======== Supplied material ========

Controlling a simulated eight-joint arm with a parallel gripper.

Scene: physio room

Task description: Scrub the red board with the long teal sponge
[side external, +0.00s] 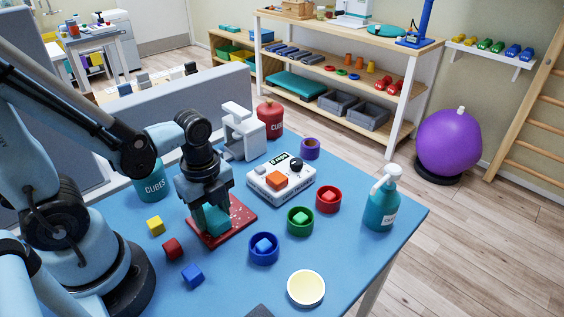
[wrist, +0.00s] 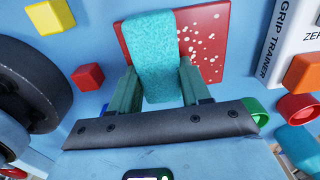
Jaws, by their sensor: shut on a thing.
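The red board (side external: 238,217) lies flat on the blue table, with white specks on its surface. It also shows in the wrist view (wrist: 205,35), with the specks on its right part. My gripper (side external: 207,217) is shut on the long teal sponge (wrist: 155,55), which stands between the two fingers. In the side view the sponge (side external: 215,219) is over the board, partly hidden by my gripper. It overlaps the board's left part in the wrist view. Whether it touches the board I cannot tell.
Yellow (side external: 156,226), red (side external: 172,248) and blue (side external: 193,274) cubes lie left of the board. Blue (side external: 264,250), green (side external: 300,222) and red (side external: 328,200) cups stand right of it. A grip trainer box (side external: 281,181) stands behind; a teal pump bottle (side external: 381,205) stands at the right.

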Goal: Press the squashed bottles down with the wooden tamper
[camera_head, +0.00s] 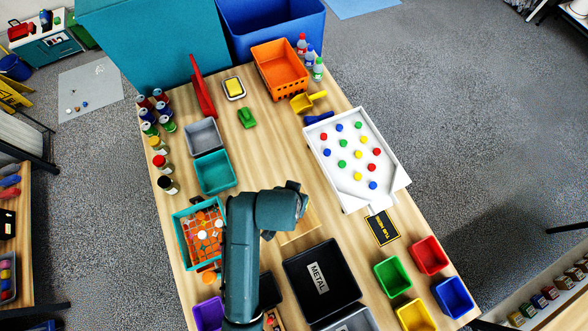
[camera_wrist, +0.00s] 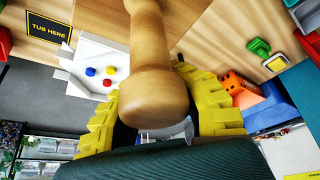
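The wooden tamper (camera_wrist: 152,50) fills the middle of the wrist view, with its rounded knob towards the camera and its shaft running out of the top edge. My gripper (camera_wrist: 152,88) has its yellow ribbed fingers on both sides of the knob and appears closed on it. The tamper's far end is outside the wrist view. In the head view my gripper end (camera_head: 298,206) is over the middle of the table, and its fingers and the tamper are mostly hidden by my arm. I cannot make out any squashed bottles. Upright bottles (camera_head: 310,58) stand at the table's back right.
An orange crate (camera_head: 279,66) stands beside the upright bottles. A teal netted crate (camera_head: 181,246) is left of my arm, and a black METAL bin (camera_head: 334,255) is right of it. A white sorting board (camera_head: 329,170) lies to the right.

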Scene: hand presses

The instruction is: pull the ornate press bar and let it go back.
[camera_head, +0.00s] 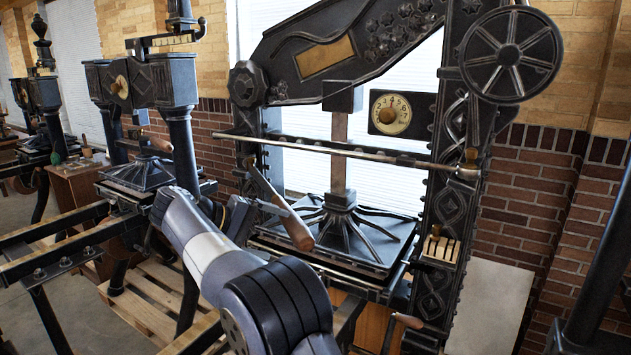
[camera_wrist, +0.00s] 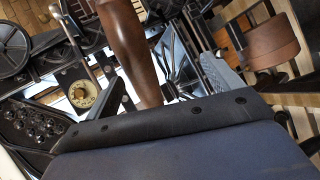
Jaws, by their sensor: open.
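The ornate press (camera_head: 360,50) is a black frame with rosettes and a dial, in the middle of the head view. Its press bar (camera_head: 264,185) is a metal lever ending in a brown wooden handle (camera_head: 297,228), which slants down to the right. My gripper (camera_head: 262,205) is open beside the lever, close to the handle. In the wrist view the wooden handle (camera_wrist: 130,50) looms large between my two fingers, and I cannot tell whether either touches it. My arm hides part of the press's lower left.
A second black press (camera_head: 140,80) stands to the left, with rails (camera_head: 60,245) and a wooden pallet (camera_head: 150,305) below. A spoked wheel (camera_head: 509,55) sits high on the right. A dark post (camera_head: 590,290) stands at the right edge. A brick wall is behind.

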========

Objective »
Give the lines again word for word, from the start of the records to the line holding "[wrist, +0.00s]", both included, and leave out any picture.

Exercise result »
Controlling a simulated eight-joint arm with a parallel gripper.

Scene: physio room

Task description: Scrub the red board with the long teal sponge
[side external, +0.00s] 
[wrist, +0.00s] 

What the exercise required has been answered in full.